* Goal: Repeat every record below exactly, leaving out the pictures.

==== Input

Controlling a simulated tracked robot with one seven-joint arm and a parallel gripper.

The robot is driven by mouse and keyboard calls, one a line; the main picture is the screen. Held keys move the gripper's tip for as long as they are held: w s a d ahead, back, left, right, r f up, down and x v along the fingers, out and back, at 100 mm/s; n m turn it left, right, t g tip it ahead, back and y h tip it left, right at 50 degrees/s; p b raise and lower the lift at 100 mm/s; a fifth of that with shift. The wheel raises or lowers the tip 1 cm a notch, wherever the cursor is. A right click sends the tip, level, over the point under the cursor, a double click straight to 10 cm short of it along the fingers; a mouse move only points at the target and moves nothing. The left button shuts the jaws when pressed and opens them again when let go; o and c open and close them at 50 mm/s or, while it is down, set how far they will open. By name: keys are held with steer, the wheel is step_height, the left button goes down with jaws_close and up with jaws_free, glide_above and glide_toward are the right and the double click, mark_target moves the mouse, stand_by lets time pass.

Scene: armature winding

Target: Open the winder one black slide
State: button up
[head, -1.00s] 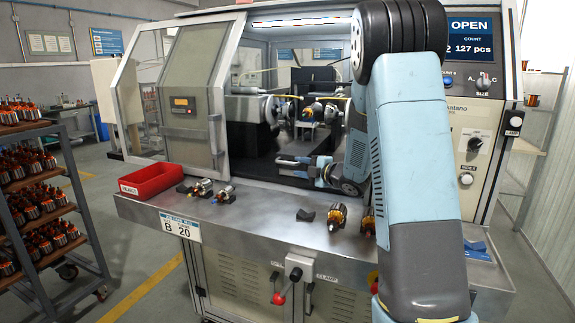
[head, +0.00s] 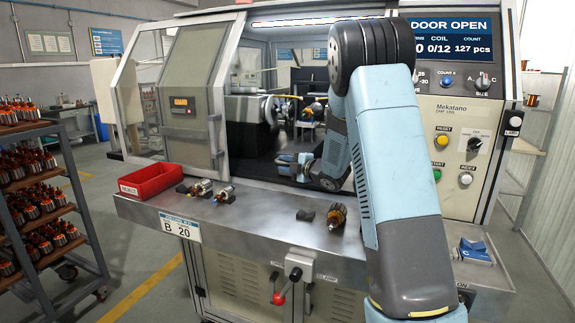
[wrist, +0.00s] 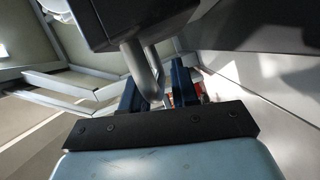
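My gripper (head: 283,162) reaches through the winder's front opening, low above the sill, to the right of the sliding door. In the wrist view its two dark blue fingers (wrist: 158,88) stand apart. A bent metal bar (wrist: 138,68) hangs from a black block (wrist: 135,18) and shows in front of and between them. I cannot tell whether the fingers touch the bar. The block may be the black slide, but this is not certain. In the head view the winder's dark interior (head: 247,140) shows behind the gripper, and my arm hides its right side.
The winder door (head: 190,95) stands at the left, and the display (head: 450,37) reads DOOR OPEN. The front ledge (head: 262,222) holds a red bin (head: 150,181), small armatures (head: 201,187), a copper-wound armature (head: 337,216) and a blue item (head: 474,252). A loaded rack (head: 60,180) stands left.

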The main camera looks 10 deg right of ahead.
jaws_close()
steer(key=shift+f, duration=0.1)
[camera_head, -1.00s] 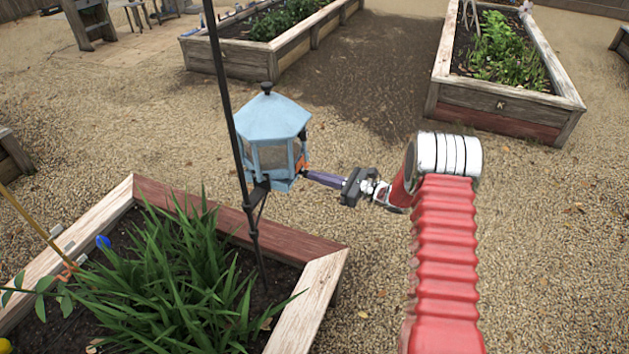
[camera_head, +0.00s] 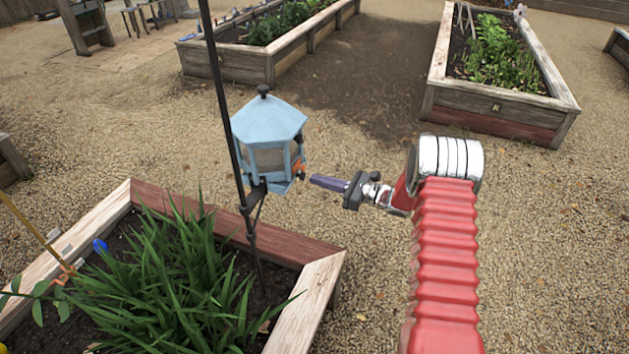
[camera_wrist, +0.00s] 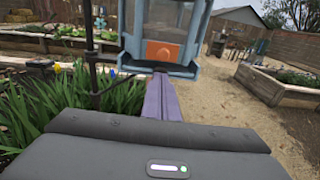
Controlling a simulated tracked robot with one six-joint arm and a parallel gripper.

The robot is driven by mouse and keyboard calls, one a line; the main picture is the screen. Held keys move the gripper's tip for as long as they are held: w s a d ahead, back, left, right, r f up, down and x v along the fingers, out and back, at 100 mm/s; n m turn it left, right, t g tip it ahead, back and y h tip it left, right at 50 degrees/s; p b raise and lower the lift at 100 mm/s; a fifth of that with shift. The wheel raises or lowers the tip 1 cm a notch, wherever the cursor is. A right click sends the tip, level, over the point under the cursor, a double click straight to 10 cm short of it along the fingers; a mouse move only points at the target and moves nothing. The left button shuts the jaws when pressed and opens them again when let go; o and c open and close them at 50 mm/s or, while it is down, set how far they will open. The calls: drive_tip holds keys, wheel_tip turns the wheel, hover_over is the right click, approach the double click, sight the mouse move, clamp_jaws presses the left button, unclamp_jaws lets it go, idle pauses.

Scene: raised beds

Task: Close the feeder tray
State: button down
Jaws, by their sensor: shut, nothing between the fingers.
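The light-blue feeder (camera_head: 268,138) hangs on a dark pole above the corner of the near bed. It also shows in the wrist view (camera_wrist: 182,22). Its orange tray front (camera_wrist: 163,54) sits low between the blue frame posts in the wrist view and looks about flush with the frame. In the head view only an orange edge (camera_head: 300,167) shows at the feeder's right side. My gripper (camera_head: 314,181) is shut and empty, its purple fingers together (camera_wrist: 160,78). It points at the orange front, with a small gap between the fingertips and the feeder in the head view.
The dark pole (camera_head: 222,105) stands just left of the feeder. The near raised bed (camera_head: 322,285) with long green leaves lies below. Two more beds, left (camera_head: 230,65) and right (camera_head: 490,112), stand behind. Open gravel lies right of the feeder.

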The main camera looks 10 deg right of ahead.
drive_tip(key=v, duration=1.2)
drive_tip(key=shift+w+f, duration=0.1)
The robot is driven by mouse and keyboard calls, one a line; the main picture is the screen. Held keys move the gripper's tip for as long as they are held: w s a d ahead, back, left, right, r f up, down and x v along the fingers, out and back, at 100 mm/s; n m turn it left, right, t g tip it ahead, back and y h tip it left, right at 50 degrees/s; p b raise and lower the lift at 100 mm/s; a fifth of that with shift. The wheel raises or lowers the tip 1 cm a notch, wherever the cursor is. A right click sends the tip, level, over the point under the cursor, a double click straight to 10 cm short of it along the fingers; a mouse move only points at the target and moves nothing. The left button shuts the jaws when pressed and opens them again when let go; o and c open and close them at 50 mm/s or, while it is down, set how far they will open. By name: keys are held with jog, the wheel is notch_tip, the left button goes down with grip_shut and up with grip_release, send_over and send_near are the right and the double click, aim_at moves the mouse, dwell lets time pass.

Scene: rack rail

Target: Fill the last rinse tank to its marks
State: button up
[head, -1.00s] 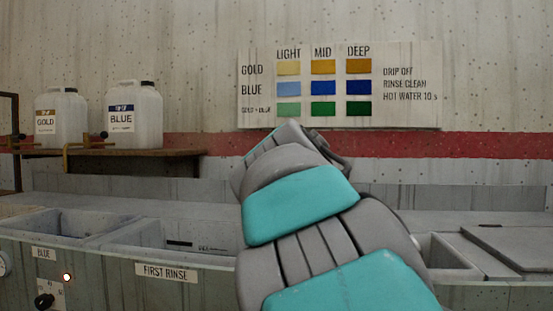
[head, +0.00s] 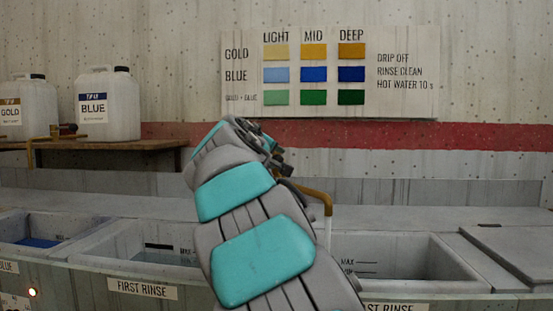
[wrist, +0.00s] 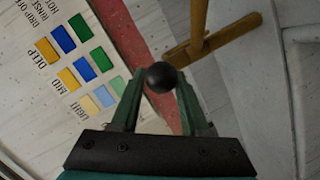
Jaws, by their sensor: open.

========

* Answer to the task:
Controlling a simulated tracked robot with one seven-joint arm and a parallel gripper.

The robot is driven by mouse and keyboard calls, one a line; the main picture is the screen. Held keys move the gripper's tip for as long as they are held: w s a d ahead, back, left, right, r f up, down and x v along the fingers, out and back, at 100 mm/s; n m turn it left, right, t g tip it ahead, back and y h tip it left, right at 50 degrees/s; p b raise and lower the lift at 100 mm/s; a fifth of that with shift. The wheel raises or lowers the tip 1 cm a notch, wherever the cursor is. A right click sends the tip, level, over the point under the cursor, a double click straight to 10 cm short of it along the fingers; a mouse move only points at the target and moves nothing. The left button shuts the jaws when pressed and opens them again when let go; o and c open and close them at 50 mm/s or, while it is down, set how far they will open. By name: keys are held with steer, the wheel is step_height, the left button goes down with jaws_close and up with jaws_free, glide_above and glide_toward are the right and the double click, mark_target moves the mouse, stand_by lets time pass.

Scene: armature winding

Target: Open the winder one black slide
State: button up
[head, -1.00s] 
[head, +0.00s] 
[wrist, +0.00s] 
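My gripper (head: 283,162) reaches through the winder's front opening, low above the sill, to the right of the sliding door. In the wrist view its two dark blue fingers (wrist: 158,88) stand apart. A bent metal bar (wrist: 138,68) hangs from a black block (wrist: 135,18) and shows in front of and between them. I cannot tell whether the fingers touch the bar. The block may be the black slide, but this is not certain. In the head view the winder's dark interior (head: 247,140) shows behind the gripper, and my arm hides its right side.
The winder door (head: 190,95) stands at the left, and the display (head: 450,37) reads DOOR OPEN. The front ledge (head: 262,222) holds a red bin (head: 150,181), small armatures (head: 201,187), a copper-wound armature (head: 337,216) and a blue item (head: 474,252). A loaded rack (head: 60,180) stands left.

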The main camera looks 10 deg right of ahead.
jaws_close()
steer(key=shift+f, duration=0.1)
[camera_head, -1.00s] 
[camera_head, +0.00s] 
[camera_wrist, +0.00s] 
Controlling a simulated tracked robot with one six-joint arm and a parallel gripper.

The robot is driven by mouse and keyboard calls, one a line; the main picture is the screen. Held keys move the gripper's tip for as long as they are held: w s a d ahead, back, left, right, r f up, down and x v along the fingers, out and back, at 100 mm/s; n m turn it left, right, t g tip it ahead, back and y h tip it left, right at 50 degrees/s; p b raise and lower the lift at 100 mm/s; a fifth of that with shift. The wheel raises or lowers the tip 1 cm a notch, wherever the cursor is. A right click sends the tip, level, over the point under the cursor, a double click straight to 10 cm short of it along the fingers; a mouse move only points at the target and moves nothing. The left button shuts the jaws when pressed and opens them again when let go; o and c open and close them at 50 mm/s or, while it is down, set how far they will open. The calls: drive_tip holds keys, wheel_tip turns the wheel, hover_over is the right click, approach the double click, sight the mouse move, clamp_jaws presses the left button, unclamp_jaws lets it go, idle pauses.

Scene: raised beds

Task: Close the feeder tray
State: button down
Jaws, by their sensor: shut, nothing between the fingers.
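The light-blue feeder (camera_head: 268,138) hangs on a dark pole above the corner of the near bed. It also shows in the wrist view (camera_wrist: 182,22). Its orange tray front (camera_wrist: 163,54) sits low between the blue frame posts in the wrist view and looks about flush with the frame. In the head view only an orange edge (camera_head: 300,167) shows at the feeder's right side. My gripper (camera_head: 314,181) is shut and empty, its purple fingers together (camera_wrist: 160,78). It points at the orange front, with a small gap between the fingertips and the feeder in the head view.
The dark pole (camera_head: 222,105) stands just left of the feeder. The near raised bed (camera_head: 322,285) with long green leaves lies below. Two more beds, left (camera_head: 230,65) and right (camera_head: 490,112), stand behind. Open gravel lies right of the feeder.

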The main camera looks 10 deg right of ahead.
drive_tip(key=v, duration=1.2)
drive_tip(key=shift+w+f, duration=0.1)
The robot is driven by mouse and keyboard calls, one a line; the main picture is the screen. Held keys move the gripper's tip for as long as they are held: w s a d ahead, back, left, right, r f up, down and x v along the fingers, out and back, at 100 mm/s; n m turn it left, right, t g tip it ahead, back and y h tip it left, right at 50 degrees/s; p b raise and lower the lift at 100 mm/s; a fifth of that with shift. The wheel raises or lowers the tip 1 cm a notch, wherever the cursor is. A right click sends the tip, level, over the point under the cursor, a double click straight to 10 cm short of it along the fingers; a mouse move only points at the target and moves nothing. The left button shuts the jaws when pressed and opens them again when let go; o and c open and close them at 50 mm/s or, while it is down, set how far they will open. By name: keys are held with jog, the wheel is notch_tip, the left button goes down with grip_shut and up with grip_release, send_over and send_near are the right and the double click, aim_at moves the mouse, dwell lets time pass.

Scene: rack rail

Target: Fill the last rinse tank to its marks
State: button up
[head, -1.00s] 
[head, +0.00s] 
[wrist, +0.00s] 
Jaws, by their sensor: open.

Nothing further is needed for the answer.